The description in the WSJT-X source is using the terminology of WSJT-X as the
server and anybody talking to it as clients.
There are simply messages from and to wsjt-x.
You'll note that every message described shows Out/In capability.Out means from
wsjt-x....In means to wsjt-x.
The heartbeat is Out/In and expects one heartbeat message from a client as
described in the message info. The response will be a heartbeat message too.
de Mike W9MDB
On Monday, October 14, 2019, 11:22:34 PM CDT, Michael Pittaro
<[email protected]> wrote:
I've been playing around with the UDP server capability in wsjt-x, and I think
I've got most of the lower level details figured out. However, I got blocked
on the schema negotiation part, which raised a deeper question.

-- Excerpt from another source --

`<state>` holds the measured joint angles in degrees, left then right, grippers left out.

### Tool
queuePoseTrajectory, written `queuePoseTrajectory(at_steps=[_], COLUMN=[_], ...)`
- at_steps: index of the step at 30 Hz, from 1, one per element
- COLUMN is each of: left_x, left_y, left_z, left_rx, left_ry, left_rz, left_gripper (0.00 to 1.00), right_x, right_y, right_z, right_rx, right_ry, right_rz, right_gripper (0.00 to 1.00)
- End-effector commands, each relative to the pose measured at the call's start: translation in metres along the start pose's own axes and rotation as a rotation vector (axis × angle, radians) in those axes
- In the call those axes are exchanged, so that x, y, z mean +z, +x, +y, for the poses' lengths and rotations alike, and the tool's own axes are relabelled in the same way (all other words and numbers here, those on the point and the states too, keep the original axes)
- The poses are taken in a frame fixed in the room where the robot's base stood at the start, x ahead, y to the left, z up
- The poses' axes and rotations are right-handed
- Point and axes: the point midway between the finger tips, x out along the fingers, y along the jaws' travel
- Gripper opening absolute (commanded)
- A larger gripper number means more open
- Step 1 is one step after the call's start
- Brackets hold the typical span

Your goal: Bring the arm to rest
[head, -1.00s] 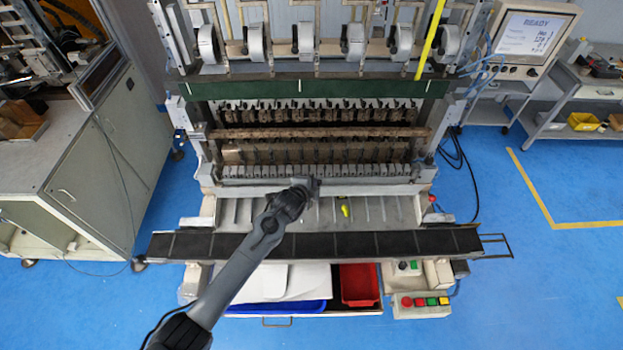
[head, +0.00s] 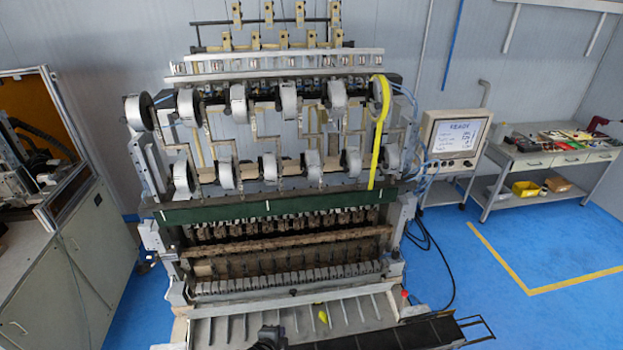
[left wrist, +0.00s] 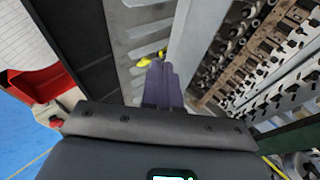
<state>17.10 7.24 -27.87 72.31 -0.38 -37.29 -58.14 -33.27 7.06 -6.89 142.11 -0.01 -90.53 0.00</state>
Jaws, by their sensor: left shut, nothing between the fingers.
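The coil winder (head: 270,211) stands in front of me, with a green bar across it and rows of white spools above. My left gripper (head: 271,337) shows only in part, dark, at the bottom edge of the head view, over the metal tray at the machine's front. In the left wrist view its two fingers (left wrist: 162,84) are together with nothing between them. A small yellow piece (head: 322,316) lies on the tray, right of the gripper; it also shows just past the fingertips in the left wrist view (left wrist: 146,61). My right gripper is in neither view.
A black rail (head: 420,333) runs along the machine's front. A grey cabinet (head: 101,240) stands at the left. The screen (head: 455,136) reads READY. A workbench (head: 545,158) stands at the right. A red bin (left wrist: 40,80) shows in the left wrist view. Blue floor at the right is clear.

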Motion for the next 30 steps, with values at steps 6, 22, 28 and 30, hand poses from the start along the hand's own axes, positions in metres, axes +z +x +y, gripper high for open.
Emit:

I have been assuming wsjt-x is a server, and my code is a client. So I sent
heartbeats like a client, and I was expecting some sort of response back, which
never arrived. I definitely see traffic (heartbeats, decodes, status, etc.)
from wsjt-x, using the WSJT-X client id.
Digging deeper, it seems wsjt-x is acting more like a client. The docs also
imply that. For example, The location message is described as in, allowing a
'server' to set the location. Logged ADIF is described as out, being sent to
servers when a QSO is logged. The example message aggregator is also a server,
listening to wsjt-x and other clients.
I think I'm just missing something obvious here in terms of the frame of
reference for client and server, and what the client/server model looks like.
Should my code act like a client or a server?
So far, I'm I'm using unicast, with just wsjt-x and my code running.